WHAT THE TASK REQUIRES » Go through the listing and copy each line with the string "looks".

RECORDS SHOWN »

========

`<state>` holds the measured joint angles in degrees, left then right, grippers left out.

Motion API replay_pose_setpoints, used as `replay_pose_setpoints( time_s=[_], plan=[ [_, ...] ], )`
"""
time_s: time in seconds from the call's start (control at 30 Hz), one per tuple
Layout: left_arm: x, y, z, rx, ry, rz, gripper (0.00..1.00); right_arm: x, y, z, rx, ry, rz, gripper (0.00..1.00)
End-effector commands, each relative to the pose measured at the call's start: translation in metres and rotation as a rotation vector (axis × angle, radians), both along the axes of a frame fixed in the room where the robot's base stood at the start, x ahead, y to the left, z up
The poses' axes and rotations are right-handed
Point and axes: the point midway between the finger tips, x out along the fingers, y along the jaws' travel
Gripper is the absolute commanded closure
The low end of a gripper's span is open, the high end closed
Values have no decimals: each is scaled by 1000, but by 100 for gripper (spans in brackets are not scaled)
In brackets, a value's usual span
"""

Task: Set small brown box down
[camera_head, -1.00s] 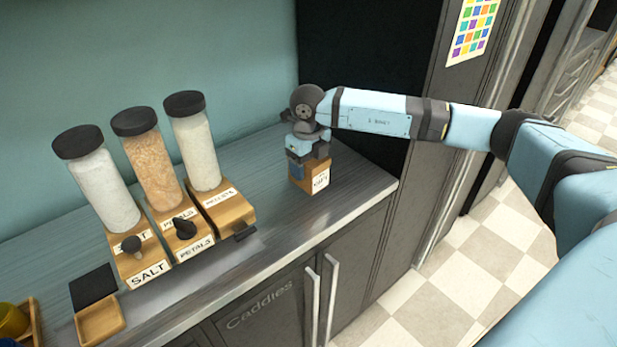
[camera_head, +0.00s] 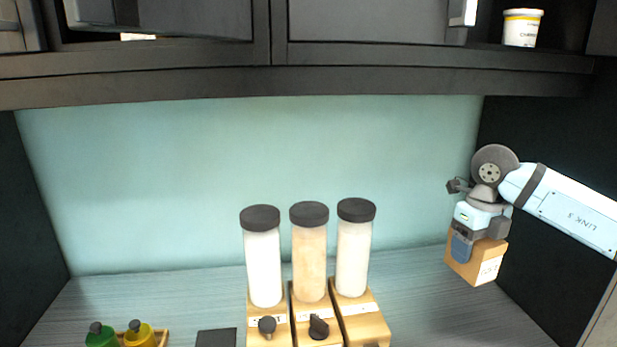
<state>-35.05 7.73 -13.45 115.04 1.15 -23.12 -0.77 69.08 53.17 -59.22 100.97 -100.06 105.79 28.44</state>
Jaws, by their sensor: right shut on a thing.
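The small brown box (camera_head: 479,263) is at the right end of the counter (camera_head: 420,290), close to the dark side wall. It has a white label on its front right face. My right gripper (camera_head: 466,245) is shut on the box from above, with a finger against its left front side. The box appears to be on the counter or just above it; I cannot tell whether its underside touches. My left gripper does not show.
Several dispensers, among them a white-filled one (camera_head: 264,262), stand on wooden bases in the counter's middle. Green (camera_head: 101,336) and yellow (camera_head: 140,335) bottles sit at lower left beside a dark pad (camera_head: 216,338). Cabinets overhang; a white tub (camera_head: 522,28) is on the upper right shelf.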

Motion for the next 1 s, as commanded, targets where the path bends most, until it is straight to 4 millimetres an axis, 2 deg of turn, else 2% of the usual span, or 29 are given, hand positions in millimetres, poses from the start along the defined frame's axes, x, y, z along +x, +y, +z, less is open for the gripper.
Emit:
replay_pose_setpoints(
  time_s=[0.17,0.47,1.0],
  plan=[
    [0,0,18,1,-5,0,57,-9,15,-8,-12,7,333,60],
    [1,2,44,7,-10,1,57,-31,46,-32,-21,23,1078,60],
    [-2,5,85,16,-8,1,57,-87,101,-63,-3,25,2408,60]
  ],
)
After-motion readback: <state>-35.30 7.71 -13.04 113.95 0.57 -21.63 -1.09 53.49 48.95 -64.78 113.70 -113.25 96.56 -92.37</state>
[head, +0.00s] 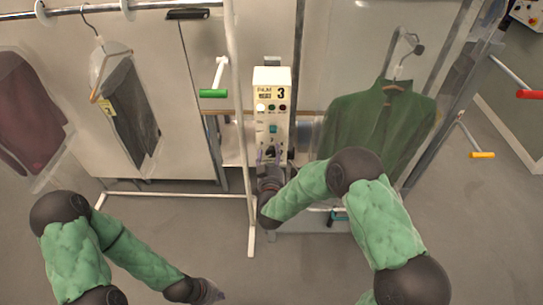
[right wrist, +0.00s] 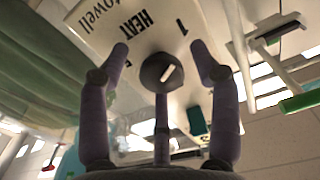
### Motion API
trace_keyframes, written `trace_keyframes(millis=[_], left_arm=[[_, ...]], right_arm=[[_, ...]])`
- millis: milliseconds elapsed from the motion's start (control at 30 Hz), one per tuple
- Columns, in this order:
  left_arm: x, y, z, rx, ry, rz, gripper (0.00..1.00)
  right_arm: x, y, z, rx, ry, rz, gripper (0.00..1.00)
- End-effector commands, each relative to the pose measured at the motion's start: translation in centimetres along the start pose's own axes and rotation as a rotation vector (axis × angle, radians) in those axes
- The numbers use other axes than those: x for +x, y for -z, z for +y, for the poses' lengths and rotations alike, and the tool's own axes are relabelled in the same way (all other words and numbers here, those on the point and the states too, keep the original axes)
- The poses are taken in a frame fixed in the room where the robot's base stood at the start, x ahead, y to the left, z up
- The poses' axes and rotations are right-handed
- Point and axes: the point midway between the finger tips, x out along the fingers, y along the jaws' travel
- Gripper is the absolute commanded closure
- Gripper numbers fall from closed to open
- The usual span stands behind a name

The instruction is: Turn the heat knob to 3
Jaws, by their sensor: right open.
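The heat knob (right wrist: 155,74) is a dark round dial with a white pointer mark, seen in the right wrist view on a pale panel (right wrist: 205,20) printed "HEAT" and "1". The mark slants up and right, roughly toward the "1"; other numerals are hidden or unclear. My right gripper (right wrist: 160,50) is open, with one finger on each side of the knob; contact is not clear. In the head view, my right gripper (head: 267,172) is at the lower front of the white control box (head: 272,95) and hides the knob. My left gripper (head: 207,292) is low, far from the box.
A white rail frame (head: 240,130) stands just left of the box. A green garment (head: 375,125) under clear film hangs close to my right arm. A dark bagged garment (head: 132,115) hangs at left. Green (head: 213,93), red (head: 530,94) and yellow (head: 482,155) tipped pegs stick out.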

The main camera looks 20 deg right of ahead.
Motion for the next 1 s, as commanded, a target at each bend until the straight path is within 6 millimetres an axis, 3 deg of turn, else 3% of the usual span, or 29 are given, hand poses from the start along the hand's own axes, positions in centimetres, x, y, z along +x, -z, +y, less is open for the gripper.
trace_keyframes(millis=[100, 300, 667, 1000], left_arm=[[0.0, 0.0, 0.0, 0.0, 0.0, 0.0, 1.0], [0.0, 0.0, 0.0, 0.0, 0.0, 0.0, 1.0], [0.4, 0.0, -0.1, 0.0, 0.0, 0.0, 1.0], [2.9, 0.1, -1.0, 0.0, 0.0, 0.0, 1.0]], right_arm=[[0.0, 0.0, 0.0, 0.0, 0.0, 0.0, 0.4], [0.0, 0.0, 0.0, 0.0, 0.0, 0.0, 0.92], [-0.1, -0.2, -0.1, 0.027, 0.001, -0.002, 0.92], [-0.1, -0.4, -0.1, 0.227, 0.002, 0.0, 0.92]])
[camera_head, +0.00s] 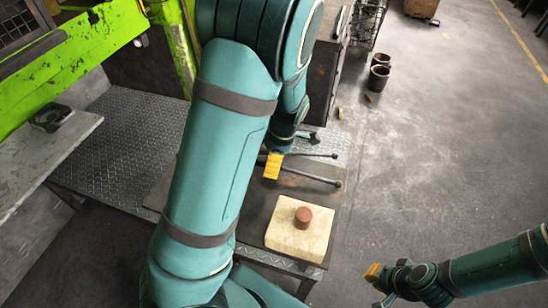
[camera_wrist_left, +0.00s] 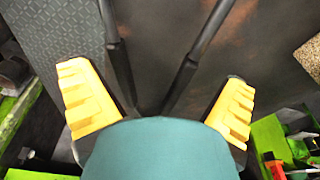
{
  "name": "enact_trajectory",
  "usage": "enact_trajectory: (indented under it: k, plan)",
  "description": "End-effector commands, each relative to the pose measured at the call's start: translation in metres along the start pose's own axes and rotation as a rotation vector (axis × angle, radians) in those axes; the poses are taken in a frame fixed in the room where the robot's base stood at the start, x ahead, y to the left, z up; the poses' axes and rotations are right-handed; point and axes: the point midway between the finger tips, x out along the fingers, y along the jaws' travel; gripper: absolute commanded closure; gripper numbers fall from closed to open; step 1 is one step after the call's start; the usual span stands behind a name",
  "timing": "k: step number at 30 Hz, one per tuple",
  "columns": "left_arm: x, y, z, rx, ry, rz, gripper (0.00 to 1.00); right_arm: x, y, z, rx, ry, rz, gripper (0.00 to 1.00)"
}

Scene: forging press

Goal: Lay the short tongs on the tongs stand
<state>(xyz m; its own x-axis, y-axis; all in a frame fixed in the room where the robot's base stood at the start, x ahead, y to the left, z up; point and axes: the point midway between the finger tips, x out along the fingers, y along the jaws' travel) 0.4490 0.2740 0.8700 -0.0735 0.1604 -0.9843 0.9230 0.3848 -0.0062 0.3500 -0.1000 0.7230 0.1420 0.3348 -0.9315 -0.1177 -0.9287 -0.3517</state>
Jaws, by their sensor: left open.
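The short tongs (camera_head: 318,177) show as two dark rods with rounded ends, spread apart over the dark table, pointing right from beside my left gripper (camera_head: 273,165). In the left wrist view their two dark arms (camera_wrist_left: 192,68) run between the yellow fingers of my left gripper (camera_wrist_left: 160,95). These fingers are wide apart, with a gap to the tongs on either side. The far part of the tongs is hidden. My right gripper (camera_head: 377,282) is at the lower right, away from the table; its opening is unclear. I cannot make out the tongs stand.
A pale block (camera_head: 283,238) with a reddish-brown cylinder (camera_head: 303,217) on it sits on the dark table (camera_head: 262,205). A green press frame (camera_head: 85,55) stands at the left. Two small pots (camera_head: 379,76) stand on the open floor at the upper right.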

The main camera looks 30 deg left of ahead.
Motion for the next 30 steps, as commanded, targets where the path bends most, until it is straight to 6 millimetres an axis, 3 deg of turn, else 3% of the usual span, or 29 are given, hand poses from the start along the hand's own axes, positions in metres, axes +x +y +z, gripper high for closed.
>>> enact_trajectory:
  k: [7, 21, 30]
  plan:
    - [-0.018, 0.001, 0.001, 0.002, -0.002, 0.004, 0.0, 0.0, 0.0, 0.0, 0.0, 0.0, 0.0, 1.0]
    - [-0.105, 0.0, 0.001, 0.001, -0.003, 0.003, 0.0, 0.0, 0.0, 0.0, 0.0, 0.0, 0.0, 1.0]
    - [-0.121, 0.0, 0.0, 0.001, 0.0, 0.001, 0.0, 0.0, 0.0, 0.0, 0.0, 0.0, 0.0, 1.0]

========

EXPECTED ANSWER »
The main camera looks 20 deg right of ahead.
The main camera looks 30 deg left of ahead.

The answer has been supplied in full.